Le manuscrit contient également la fameuse déclaration : La mobilisation n’est pas la guerre, qui a été si souvent raillée, en ces dernières années, par des exégètes maussades. M. Viviani avait écrit : La mobilisation n’est pas la guerre. Dans les circonstances présentes, elle apparaît comme le meilleur moyen d’assurer la paix dans la dignité et l’honneur. Le texte définitif est resté à peu près le même : La mobilisation n’est pas la guerre. Dans les circonstances présentes, elle apparaît, au contraire, comme le meilleur moyen d’assurer la paix dans l’honneur. Ce langage est évidemment le seul qui puisse sauvegarder les dernières chances de détente. Le gouvernement serait impardonnable de ne pas le tenir à la France et à l’Europe.

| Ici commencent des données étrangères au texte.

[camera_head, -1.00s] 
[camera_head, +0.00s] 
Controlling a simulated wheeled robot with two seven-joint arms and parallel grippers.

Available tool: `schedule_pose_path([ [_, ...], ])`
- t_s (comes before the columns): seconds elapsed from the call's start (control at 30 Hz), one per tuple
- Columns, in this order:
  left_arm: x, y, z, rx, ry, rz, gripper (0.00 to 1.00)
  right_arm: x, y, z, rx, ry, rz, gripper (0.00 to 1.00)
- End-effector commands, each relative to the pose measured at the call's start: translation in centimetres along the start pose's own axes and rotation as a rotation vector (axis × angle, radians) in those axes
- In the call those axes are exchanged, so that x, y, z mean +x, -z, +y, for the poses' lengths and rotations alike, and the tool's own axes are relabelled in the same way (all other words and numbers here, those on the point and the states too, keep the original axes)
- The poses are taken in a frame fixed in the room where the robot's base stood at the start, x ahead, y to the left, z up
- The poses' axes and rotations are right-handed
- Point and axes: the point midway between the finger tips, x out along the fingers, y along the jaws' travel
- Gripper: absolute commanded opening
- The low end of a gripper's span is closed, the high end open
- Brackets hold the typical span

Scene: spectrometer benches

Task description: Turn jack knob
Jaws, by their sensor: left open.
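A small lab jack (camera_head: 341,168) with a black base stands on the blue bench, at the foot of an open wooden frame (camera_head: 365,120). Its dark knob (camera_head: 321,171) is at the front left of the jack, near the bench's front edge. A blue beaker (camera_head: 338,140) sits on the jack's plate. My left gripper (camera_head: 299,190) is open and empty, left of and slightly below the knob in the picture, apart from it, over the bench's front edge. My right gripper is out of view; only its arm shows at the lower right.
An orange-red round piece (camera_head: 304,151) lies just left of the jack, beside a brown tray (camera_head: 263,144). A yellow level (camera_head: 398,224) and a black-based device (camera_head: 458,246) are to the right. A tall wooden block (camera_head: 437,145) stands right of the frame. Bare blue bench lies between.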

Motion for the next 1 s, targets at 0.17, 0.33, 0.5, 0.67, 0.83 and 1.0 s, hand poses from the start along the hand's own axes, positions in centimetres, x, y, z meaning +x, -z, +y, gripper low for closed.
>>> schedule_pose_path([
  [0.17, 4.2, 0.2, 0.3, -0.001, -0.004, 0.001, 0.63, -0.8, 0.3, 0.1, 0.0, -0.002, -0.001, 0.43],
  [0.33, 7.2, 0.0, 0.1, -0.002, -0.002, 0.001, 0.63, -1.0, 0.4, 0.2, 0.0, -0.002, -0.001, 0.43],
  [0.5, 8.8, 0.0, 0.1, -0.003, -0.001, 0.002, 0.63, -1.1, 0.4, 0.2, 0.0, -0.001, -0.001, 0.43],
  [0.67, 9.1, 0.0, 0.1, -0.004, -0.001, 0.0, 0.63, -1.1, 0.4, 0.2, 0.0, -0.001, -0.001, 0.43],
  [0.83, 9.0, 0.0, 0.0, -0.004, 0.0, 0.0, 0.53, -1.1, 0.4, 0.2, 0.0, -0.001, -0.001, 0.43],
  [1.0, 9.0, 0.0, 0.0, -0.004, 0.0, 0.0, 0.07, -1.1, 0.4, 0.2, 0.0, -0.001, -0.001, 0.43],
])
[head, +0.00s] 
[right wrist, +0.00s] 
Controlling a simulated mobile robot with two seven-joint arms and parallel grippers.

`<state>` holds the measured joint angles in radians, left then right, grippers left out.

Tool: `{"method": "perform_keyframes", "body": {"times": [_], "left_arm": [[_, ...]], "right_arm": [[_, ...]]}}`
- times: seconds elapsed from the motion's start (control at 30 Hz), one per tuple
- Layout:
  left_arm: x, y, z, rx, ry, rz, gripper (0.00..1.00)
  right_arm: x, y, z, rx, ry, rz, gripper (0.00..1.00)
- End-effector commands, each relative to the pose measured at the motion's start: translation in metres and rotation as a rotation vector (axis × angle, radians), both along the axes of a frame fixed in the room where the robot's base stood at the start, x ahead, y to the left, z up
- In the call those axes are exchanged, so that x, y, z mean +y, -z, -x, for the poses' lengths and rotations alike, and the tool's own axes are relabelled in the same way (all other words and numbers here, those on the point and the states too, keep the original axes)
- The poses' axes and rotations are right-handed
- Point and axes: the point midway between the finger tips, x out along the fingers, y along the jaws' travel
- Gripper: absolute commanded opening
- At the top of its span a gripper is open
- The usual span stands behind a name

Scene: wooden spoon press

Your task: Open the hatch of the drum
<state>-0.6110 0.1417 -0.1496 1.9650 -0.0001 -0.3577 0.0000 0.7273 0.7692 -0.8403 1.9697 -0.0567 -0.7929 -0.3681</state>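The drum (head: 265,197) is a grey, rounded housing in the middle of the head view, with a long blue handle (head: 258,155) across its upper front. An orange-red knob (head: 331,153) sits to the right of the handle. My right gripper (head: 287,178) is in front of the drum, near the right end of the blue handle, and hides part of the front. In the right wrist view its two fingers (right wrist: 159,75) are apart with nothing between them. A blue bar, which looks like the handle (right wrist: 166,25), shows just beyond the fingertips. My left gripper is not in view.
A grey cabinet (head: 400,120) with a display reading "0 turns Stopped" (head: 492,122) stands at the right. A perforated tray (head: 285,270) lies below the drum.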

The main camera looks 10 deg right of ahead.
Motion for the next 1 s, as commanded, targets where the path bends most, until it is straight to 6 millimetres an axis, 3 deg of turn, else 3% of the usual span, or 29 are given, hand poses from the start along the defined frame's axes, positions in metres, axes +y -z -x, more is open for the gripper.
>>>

Nous terminons ainsi : Fort de son ardent désir d’aboutir à une solution pacifique de la crise, le gouvernement, à l’abri de ces précautions nécessaires, continuera ses efforts diplomatiques et il espère encore réussir.

Il compte sur le sang-froid de cette noble nation pour qu’elle ne se laisse pas aller à une émotion injustifiée. Il compte sur le patriotisme de tous les Français et sait qu’il n’en est pas un seul qui ne soit prêt à faire son devoir.

À cette heure, il n’y a plus de partis. Il y a la France éternelle, la France pacifique et résolue. Il y a la patrie du droit et de la justice, tout entière unie dans le calme, la vigilance et la dignité.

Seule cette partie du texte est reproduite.